The rest of the paper is organized as follows. Section 2 gives an overview of the proposed test approach. Section 3 presents the proposed algorithm for merging test sets. Section 4 describes the possible test application strategies with the proposed approach. In Sect. 5, experimental results are given. Finally, Sect. 6 summarizes the paper.
Overview of the Proposed Approach
The main idea behind this technique is to share one test set for multiple cores so that the shared test set can be used for simultaneously testing multiple cores. The shared test set is obtained by applying the proposed merging algorithm that tries to merge test sets of different cores in such a way that the merged test set has the minimum size. This method takes advantage of the large number of don't care bits in the test set generated by ATPG. As reported in [3] and [14] , for large industry circuits the percentage of care bits in test sets is typically in the range of 1% to 5%. Therefore, there is sufficient probability to achieve successful merging. The basic idea for merging test sets is similar to that of static compaction that is employed in the procedure of ATPG. While static compaction tries to merge different test vectors from one test set into one test vector, the approach tries to merge different test sets from different cores into one test set. After the shared test set is obtained, another key point is how to retrieve original test vectors from the merged test set during test. We propose scan tree architecture to support multiple cores concurrent testing. The advantage of this architecture is the low hardware overhead for its implementation. Furthermore, the construction of scan tree is straightforward simply based on the merged bit positions for different test sets.

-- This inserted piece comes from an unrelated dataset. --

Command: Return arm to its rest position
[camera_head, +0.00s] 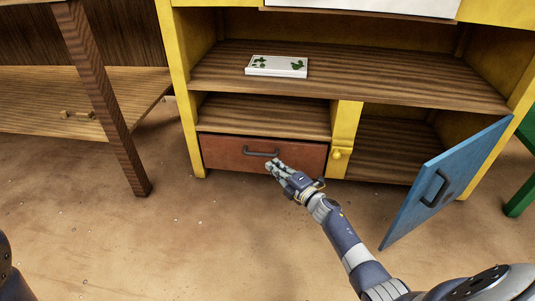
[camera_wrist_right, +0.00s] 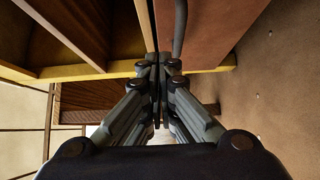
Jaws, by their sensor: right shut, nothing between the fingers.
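My right arm reaches in from the lower right in the head view. Its gripper (camera_head: 275,166) is in front of the red-brown drawer (camera_head: 225,150), close to the dark drawer handle (camera_head: 262,153). In the right wrist view the fingers (camera_wrist_right: 158,65) are shut with nothing between them. The drawer front (camera_wrist_right: 210,30) and the dark handle bar (camera_wrist_right: 180,25) show beside the fingertips there. I cannot tell whether the fingers touch the handle. My left gripper is not in view; only a dark bit of my body shows at the left edge.
A yellow stall (camera_head: 185,90) holds the drawer. Its blue door (camera_head: 440,185) stands open at right, near my right arm. A white box with green leaf prints (camera_head: 277,66) lies on the upper shelf. A wooden table leg (camera_head: 105,100) stands at left. The floor in front is clear.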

In [7] , scan tree has been proposed for single-core testing to reduce TDV and TAT. Figure 1 shows an example to illustrate how to construct scan tree based on the compatible relation between flip-flops. Two flip-flops are compatible if any test data in one test set corresponding to the two flipflops are same or at least one of them is a don't care bit (X). A compatible group is a set of flip-flops that are pairwise compatible. In this example, there are three groups of compatible scan flip-flops, i.e., {FF1, FF4, FF6}, {FF2, FF3} and {FF5}. As the compatible scan flip-flops should receive the same test data, the single scan chain in Fig. 1 (a) can be reconstructed into a scan tree given in Fig. 1 (b) .
In this paper, we will explore the potential of scan tree in supporting multiple cores concurrent testing so as to reduce the cost for entire SOC testing. The method is to construct a scan tree based on the compatible relation between test sets such that multiple cores can be tested simultaneously using the scan tree. Unlike the compatible relation in the same test set, the compatible relation between different test sets has more flexibility because the number and the length of test vectors for different test sets may be different. This flexibility thus results in simple construction of scan tree for multiple cores without the requirement of reordering the scan chain.

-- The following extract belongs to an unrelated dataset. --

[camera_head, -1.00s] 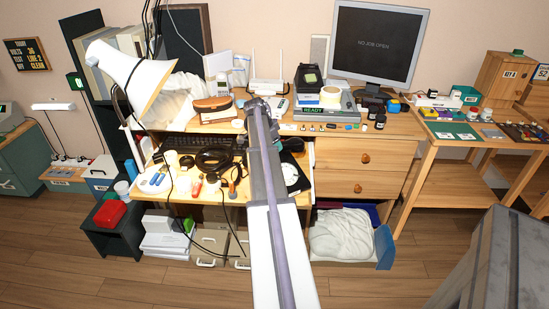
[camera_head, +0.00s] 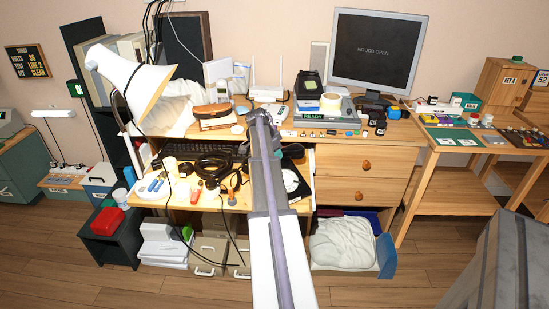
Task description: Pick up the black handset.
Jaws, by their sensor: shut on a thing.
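My arm reaches up from the bottom middle over the desk, and its far end (camera_head: 258,116) is above the desk's front part. The jaws of my gripper are hidden behind the arm, so their grip does not show. A black shape (camera_head: 294,150), which may be the black handset, shows just right of the arm. Its left part is covered. Below it, a dark piece with a white round face (camera_head: 291,181), perhaps a dial phone, lies partly behind the arm.
A keyboard (camera_head: 205,149) and coiled black cable lie left of the arm, with small tools in front. A white lamp (camera_head: 135,85) stands at the left. A monitor (camera_head: 378,50), a black device (camera_head: 309,84) and small parts crowd the desktop at the right.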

As an example, Fig. 2 shows a possible application with the proposed approach. As can be seen from Fig. 2 (a), (b), and (c), there are three individual test sets corresponding to three different cores, respectively. Because there are compatible relations among three test sets, they can be merged into one test set with the minimum size. In this example, to obtain a minimum size of merged test set, test set 1 and test set 3 should be merged with test set 2 from the second bit position and the third bit position, respectively. After merging operation, a merged test set can be obtained as shown in Fig. 2 (d) where the dashed blocks and the black blocks represent the original test vectors in test set 1 and test set 3, respectively. According to the beginning bit positions of merging operation, i.e., the second and the third bit of test set 2, the corresponding scan tree is easy to construct as shown in Fig. 2 (e). Note that if the required interconnection between cores is impossible for some IP protection cores, an alternative method is to use clock disable technique as done in [16] . By employing the scan tree architecture, three cores therefore can be tested simultaneously using the merged test set. The test procedure with the proposed approach is the same as the normal scan testing, except replacing the original test set with a merged test set.

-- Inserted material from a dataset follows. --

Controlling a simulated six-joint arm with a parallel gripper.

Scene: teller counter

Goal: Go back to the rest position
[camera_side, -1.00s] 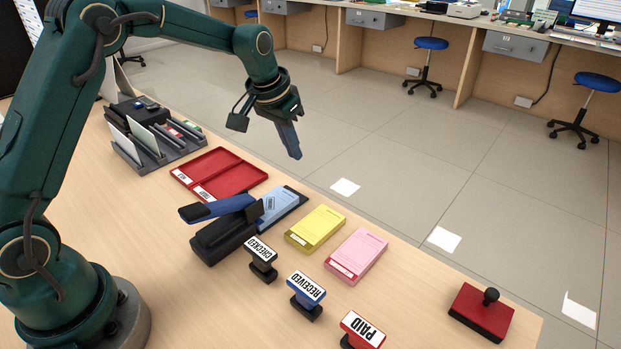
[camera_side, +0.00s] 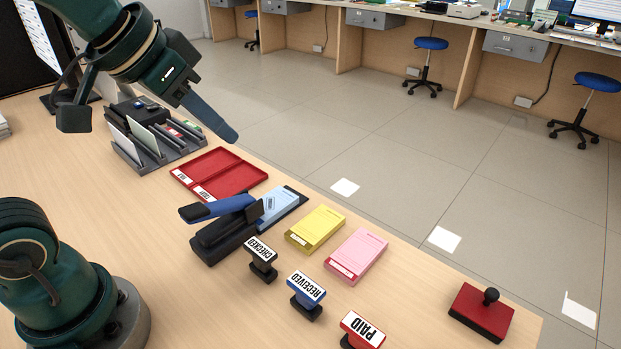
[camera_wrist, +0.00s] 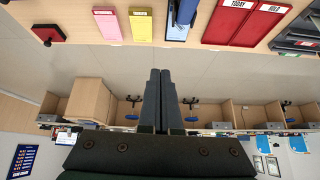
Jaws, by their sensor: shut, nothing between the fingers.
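My gripper (camera_side: 228,134) is at the upper left in the side view, raised above the counter near the grey rack and the red tray. Its fingers are shut together and empty. In the wrist view, my gripper (camera_wrist: 160,75) points up the picture, with the two fingers side by side and nothing between them. The wrist view looks out over the counter edge toward the room, upside down. The fingers appear clear of everything on the counter.
The counter holds a grey rack (camera_side: 152,162), red tray (camera_side: 228,187), stapler-like blue and black device (camera_side: 222,240), yellow pad (camera_side: 315,229), pink pad (camera_side: 356,256), several stamps including CHECKED (camera_side: 261,247), and a red block with black knob (camera_side: 481,313).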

As far as output response analyzer (ORA) is concerned, as done in [12] , [13] , a time-based compactor, e.g., MISR can be used to compact test responses and eventually delivers the signature to ATE using only one output pin. Alternatively, a space-based compactor with X-tolerant capability [17] can also be used.
Proposed Algorithm for Merging Operation
Without loss of generality, we assume that the test sets of CUTs provided by core vendors have been generated with dynamic and static compaction during ATPG procedure. That is, each test set has the minimum size and the test vectors in the same test set cannot be further merged with each other. In this section, the proposed normal and partition merging algorithm and the corresponding scan tree architecture will be presented, respectively.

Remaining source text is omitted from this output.